## Set exercise
Check every line of the data below for the string "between", and copy the ones that hold it.

## Data block
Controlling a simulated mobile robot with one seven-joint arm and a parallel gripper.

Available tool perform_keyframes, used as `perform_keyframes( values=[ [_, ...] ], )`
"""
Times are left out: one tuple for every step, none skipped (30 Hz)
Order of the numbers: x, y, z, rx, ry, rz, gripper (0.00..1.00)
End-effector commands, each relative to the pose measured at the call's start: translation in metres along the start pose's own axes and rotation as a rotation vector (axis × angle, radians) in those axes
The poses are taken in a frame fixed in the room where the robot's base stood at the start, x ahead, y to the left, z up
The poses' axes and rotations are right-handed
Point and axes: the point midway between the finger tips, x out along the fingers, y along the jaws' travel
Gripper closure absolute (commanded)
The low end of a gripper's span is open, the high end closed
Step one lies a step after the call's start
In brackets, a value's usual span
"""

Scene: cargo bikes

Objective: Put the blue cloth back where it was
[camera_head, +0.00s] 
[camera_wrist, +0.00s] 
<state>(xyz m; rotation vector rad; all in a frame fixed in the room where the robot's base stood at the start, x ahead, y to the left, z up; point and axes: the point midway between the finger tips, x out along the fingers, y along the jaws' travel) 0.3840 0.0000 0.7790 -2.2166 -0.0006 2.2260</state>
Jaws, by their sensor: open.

## Result
Point and axes: the point midway between the finger tips, x out along the fingers, y along the jaws' travel
<state>(xyz m; rotation vector rad; all in a frame fixed in the room where the robot's base stood at the start, x ahead, y to the left, z up; point and axes: the point midway between the finger tips, x out along the fingers, y along the jaws' travel) 0.3840 0.0000 0.7790 -2.2166 -0.0006 2.2260</state>

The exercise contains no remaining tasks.